I am not a supporter of Lyndon LaRouche or his movement, but I do sometimes read the LaRouche movement’s publications because they are rather interesting for several reasons. For one, the LaRouche movement is fiercely dedicated to the New Deal system, and pulls no punches when it comes to attacking neoliberals, whether Republicans or Democrats or non-American leaders. Some of the most powerful attacks against austerity measures that I have ever read were penned by writers at the Executive Intelligence Review. Also, I think one can discern some kind of unified ideology behind the movement, which largely seems to be based off of Lyndon LaRouche’s interpretation of Renaissance humanism, as opposed to Enlightenment or modern secular humanism. I can definitely find at least some common ground here, even though I strongly disagree with the way the LaRouche movement characterizes the Middle Ages and some great Catholic thinkers, such as G.K. Chesterton and Hilaire Belloc, mostly from a failure to understand what distributism really means.
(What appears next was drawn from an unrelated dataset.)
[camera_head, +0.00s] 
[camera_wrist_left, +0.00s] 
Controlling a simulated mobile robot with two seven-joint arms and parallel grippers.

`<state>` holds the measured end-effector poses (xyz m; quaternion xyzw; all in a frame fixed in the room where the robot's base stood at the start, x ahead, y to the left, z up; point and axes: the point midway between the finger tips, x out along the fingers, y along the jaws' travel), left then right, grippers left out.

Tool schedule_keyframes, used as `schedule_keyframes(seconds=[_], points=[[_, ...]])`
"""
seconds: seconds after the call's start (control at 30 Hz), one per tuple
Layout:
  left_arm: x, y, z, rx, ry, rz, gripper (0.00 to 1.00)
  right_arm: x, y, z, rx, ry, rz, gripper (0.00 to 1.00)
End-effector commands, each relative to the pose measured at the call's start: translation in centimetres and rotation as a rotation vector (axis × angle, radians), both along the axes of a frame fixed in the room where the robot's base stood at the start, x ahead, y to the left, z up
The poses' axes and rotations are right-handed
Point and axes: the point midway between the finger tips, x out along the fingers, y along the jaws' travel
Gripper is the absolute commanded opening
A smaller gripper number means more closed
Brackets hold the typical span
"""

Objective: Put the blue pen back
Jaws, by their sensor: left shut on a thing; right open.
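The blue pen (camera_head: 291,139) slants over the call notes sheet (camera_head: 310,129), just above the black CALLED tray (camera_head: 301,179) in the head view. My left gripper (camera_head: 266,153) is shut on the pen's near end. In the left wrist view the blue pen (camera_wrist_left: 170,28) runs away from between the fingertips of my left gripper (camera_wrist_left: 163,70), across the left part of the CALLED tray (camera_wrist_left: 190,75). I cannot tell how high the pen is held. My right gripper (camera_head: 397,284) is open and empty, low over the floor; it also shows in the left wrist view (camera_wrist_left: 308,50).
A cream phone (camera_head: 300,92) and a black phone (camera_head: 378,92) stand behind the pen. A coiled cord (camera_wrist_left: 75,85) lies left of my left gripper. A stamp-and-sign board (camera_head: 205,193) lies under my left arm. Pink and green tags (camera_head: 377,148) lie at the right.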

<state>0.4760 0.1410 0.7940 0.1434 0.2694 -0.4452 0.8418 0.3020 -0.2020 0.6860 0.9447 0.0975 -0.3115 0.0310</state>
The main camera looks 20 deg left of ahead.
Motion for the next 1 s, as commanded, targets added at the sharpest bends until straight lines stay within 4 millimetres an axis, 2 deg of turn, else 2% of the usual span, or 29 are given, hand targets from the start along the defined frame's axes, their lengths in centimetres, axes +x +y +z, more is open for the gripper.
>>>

But what has really caught my attention was the recent announcement that six “LaRouche Democrats” will be running for office in 2012. While I don’t think the LaRouche movement has much of a chance to win a great deal of political power, isn’t it interesting that somebody like Lyndon LaRouche and his movement represent what so many New Deal Democrats have been longing for? A commitment to infrastructure development, domestic manufacturing, opposition to fiscal austerity that crushes the old and robs the young of their future, and support for muscular financial regulation are all part of the LaRouche movement platform. How many major Democrats have been as vocally supportive of such New Deal ideas?
Yet, I still can’t support the LaRouche movement. The wild conspiracy theories, the bizarre hatred of the British monarchy and general anti-British bigotry (I know the constant use of the term “British Empire” is supposed to refer to some nefarious international financial cabal that just happens to be operating out of the City of London, but I still get the sense that the antipathy for Britain runs much deeper than that) as well as reports about the movement being cult-like and involved in shady financial dealings and other odd activities leads me to reject the LaRouche movement.
Still, I think it is telling that men like Lyndon LaRouche and Ron Paul (so great on so many subjects, but his support for Austrian School economics is a major letdown for left-populists like myself) often make more sense than more “mainstream” politicians. Both men and their movements are a mix of good and bad ideas from a populist perspective, but I can understand their attraction. In an age of “triangulation” and other forms of corrupt, totally unprincipled politics, it is not surprising that fringe figures are becoming more compelling to the average citizen.